Shame vs Sin

People knew how debilitating shame was, and they figured the Christian rhetoric of sin was the problem. Eliminate that, and then poof, get rid of this shame problem.

 

But I think it is much worse now, now in our inclusive tolerant post-brimstone world. Much more shame. And shaming.

 

Shame is bad for everyone. Not only does it lead to debilitating self-hatred, but it also leads to attempts at self-justification, which usually involve comparing oneself to others (apparently, shame is graded on a curve), condemning and shaming others (e.g. “at least I’m not HER”), and blame-shifting (“it wasn’t my fault, it was XYZ’s fault…”).

You can live your whole life this way, as a “decent” human being, constantly battling shame.
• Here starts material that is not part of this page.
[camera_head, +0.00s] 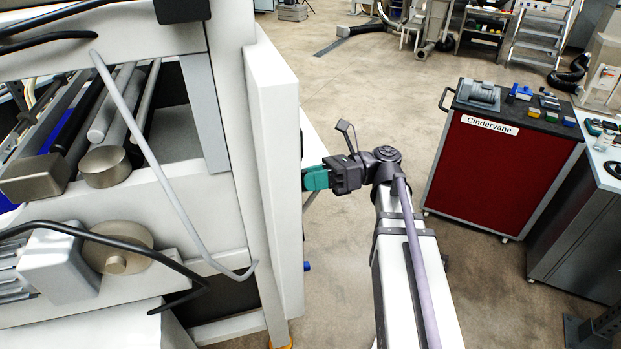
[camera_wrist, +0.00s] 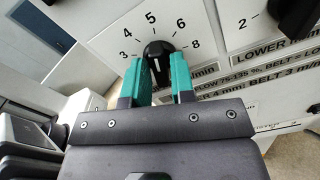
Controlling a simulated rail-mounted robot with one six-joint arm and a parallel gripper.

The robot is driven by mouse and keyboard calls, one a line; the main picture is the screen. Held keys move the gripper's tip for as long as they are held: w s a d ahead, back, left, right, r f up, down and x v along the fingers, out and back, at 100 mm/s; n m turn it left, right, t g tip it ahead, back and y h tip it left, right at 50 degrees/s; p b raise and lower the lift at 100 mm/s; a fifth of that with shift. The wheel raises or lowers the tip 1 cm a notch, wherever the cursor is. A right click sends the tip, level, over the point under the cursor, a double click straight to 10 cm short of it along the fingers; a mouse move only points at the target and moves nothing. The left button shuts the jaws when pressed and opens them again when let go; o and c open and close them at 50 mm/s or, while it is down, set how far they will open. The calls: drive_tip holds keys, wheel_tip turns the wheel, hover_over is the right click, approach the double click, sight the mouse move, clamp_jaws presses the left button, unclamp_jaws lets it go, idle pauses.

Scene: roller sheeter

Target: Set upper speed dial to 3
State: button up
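The upper speed dial (camera_wrist: 157,52) is a black knob with a white pointer mark on a pale panel in the wrist view. Printed numbers 3, 4, 5, 6 and 8 run around it from left to right. The white mark lies near the middle of the knob; I cannot tell which number it marks. My gripper (camera_wrist: 157,75) has its teal fingers at the knob, one on each side. They hide parts of its sides, and I cannot tell whether both touch it. In the head view my gripper (camera_head: 311,178) is at the machine's right side, and the dial is hidden.
A second black dial (camera_wrist: 296,16) sits to the right, above a label starting "LOWER". Printed label strips (camera_wrist: 265,60) lie below it. In the head view, the white machine panel (camera_head: 273,170) stands left of my arm. A red cabinet (camera_head: 495,175) stands right, with open floor between.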

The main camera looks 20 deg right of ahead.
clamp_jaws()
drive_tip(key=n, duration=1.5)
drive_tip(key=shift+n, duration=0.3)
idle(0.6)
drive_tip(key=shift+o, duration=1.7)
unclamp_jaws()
It is like stuffing something dead into the closet, and you keep everything else clean and tidy, and spray lots of Febreeze bottles in the room. You only get a little deranged when visitors unintentionally stumble near the closet–then you get mean, but apologize later, with a plate of home made chocolate chip cookies.
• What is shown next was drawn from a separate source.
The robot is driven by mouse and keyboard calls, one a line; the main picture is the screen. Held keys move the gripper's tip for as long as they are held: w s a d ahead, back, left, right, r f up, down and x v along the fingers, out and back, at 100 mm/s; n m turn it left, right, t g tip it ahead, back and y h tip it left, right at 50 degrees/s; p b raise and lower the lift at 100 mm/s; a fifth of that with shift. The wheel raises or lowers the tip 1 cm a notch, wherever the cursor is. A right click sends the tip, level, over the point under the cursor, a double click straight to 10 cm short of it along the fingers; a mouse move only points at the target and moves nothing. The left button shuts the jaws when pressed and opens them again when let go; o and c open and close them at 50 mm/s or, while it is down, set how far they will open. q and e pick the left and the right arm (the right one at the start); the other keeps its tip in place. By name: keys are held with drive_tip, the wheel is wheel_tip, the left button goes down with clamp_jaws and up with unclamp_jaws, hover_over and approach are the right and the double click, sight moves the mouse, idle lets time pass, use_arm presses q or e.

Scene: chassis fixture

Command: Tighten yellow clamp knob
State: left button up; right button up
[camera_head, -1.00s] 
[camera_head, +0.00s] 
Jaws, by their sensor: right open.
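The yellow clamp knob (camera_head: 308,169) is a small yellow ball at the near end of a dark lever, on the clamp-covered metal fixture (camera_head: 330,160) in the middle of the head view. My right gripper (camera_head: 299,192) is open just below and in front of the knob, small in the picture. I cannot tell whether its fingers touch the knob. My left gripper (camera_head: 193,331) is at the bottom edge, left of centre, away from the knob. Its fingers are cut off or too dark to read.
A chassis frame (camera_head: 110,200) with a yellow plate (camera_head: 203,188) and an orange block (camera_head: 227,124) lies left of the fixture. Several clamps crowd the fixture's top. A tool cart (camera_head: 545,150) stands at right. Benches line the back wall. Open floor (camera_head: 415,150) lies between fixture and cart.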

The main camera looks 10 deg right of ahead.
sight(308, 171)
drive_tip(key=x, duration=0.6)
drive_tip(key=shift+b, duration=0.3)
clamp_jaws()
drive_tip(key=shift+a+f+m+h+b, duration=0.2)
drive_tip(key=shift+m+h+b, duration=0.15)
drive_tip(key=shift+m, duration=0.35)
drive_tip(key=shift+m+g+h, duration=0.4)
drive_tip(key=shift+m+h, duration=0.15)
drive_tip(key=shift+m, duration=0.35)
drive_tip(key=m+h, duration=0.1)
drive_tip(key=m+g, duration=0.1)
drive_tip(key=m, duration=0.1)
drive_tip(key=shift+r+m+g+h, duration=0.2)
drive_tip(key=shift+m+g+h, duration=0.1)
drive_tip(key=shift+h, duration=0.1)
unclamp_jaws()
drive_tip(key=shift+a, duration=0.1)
The rhetoric of sin is the opposite. Sin looks it squarely in the face. Invokes an absolute standard, takes the blame, says it was wrong. Damnably wrong. Takes full responsibility. Then carries it to the face of God. Expurgates all of it onto the Divinity, the fundamental principle of the universe itself, Absolute Good.

Then is freed. Where all of one’s guilt and all of one’s worth rests with Him. You carry nothing yourself–there are no closed closets. It does not matter. You are not the standard of decent humanity, jealously guarded by tearing down others or blameshifting. Just let go of all of it. Because He is Good, and because He exists, all shall be made well.

Shame can only be blame-shifted. Sin can be washed away. That is the difference.